**DATASET SECTION**
• • • •

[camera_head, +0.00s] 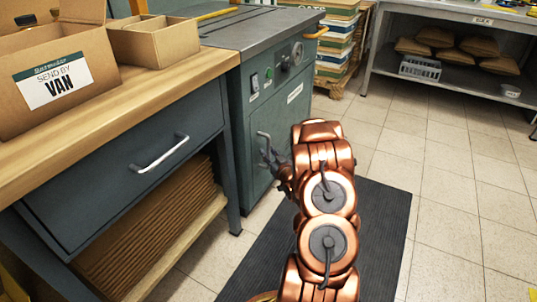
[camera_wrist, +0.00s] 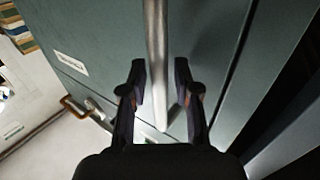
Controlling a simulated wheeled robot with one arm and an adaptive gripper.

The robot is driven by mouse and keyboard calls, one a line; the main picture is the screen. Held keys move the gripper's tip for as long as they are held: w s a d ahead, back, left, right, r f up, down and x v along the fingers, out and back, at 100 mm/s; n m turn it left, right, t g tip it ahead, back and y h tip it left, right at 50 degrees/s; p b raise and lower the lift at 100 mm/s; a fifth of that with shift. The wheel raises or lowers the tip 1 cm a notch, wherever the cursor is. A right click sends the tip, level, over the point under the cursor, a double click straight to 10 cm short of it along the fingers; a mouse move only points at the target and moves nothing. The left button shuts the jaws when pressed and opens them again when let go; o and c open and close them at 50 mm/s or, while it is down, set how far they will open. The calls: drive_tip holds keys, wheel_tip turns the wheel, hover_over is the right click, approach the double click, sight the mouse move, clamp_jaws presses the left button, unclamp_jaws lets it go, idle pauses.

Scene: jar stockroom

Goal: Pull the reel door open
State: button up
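The reel door (camera_head: 262,172) is the grey-green front panel of the metal cabinet and looks flush with it. Its upright metal bar handle (camera_head: 262,136) shows just beside my gripper (camera_head: 274,162). In the wrist view, the handle (camera_wrist: 156,45) runs down between the two dark fingers of my gripper (camera_wrist: 159,82). The fingers are spread, with a gap on each side of the bar. The door face (camera_wrist: 105,30) lies behind the handle. My own arm hides the right part of the door in the head view.
A wooden-topped bench (camera_head: 150,95) with a drawer handle (camera_head: 161,153) and cardboard boxes (camera_head: 62,75) stands close on the left. A dark mat (camera_head: 385,215) lies on the tiled floor. The floor to the right (camera_head: 450,190) is clear. A shelf (camera_head: 455,72) stands behind.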

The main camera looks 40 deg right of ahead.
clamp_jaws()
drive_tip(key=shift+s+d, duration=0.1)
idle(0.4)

• • • •

**TASK DESCRIPTION**
Please reproduce the listing exactly from its opening line through the line that contains "The robot is", both included, with all pictures omitted.

**ANSWER FOR THE TASK**
[camera_head, +0.00s] 
[camera_wrist, +0.00s] 
Controlling a simulated wheeled robot with one arm and an adaptive gripper.

The robot is driven by mouse and keyboard calls, one a line; the main picture is the screen. Held keys move the gripper's tip for as long as they are held: w s a d ahead, back, left, right, r f up, down and x v along the fingers, out and back, at 100 mm/s; n m turn it left, right, t g tip it ahead, back and y h tip it left, right at 50 degrees/s; p b raise and lower the lift at 100 mm/s; a fifth of that with shift. The wheel raises or lowers the tip 1 cm a notch, wherever the cursor is. A right click sends the tip, level, over the point under the cursor, a double click straight to 10 cm short of it along the fingers; a mouse move only points at the target and moves nothing. The left button shuts the jaws when pressed and opens them again when let go; o and c open and close them at 50 mm/s or, while it is down, set how far they will open. The calls: drive_tip holds keys, wheel_tip turns the wheel, hover_over is the right click, approach the double click, sight the mouse move, clamp_jaws presses the left button, unclamp_jaws lets it go, idle pauses.

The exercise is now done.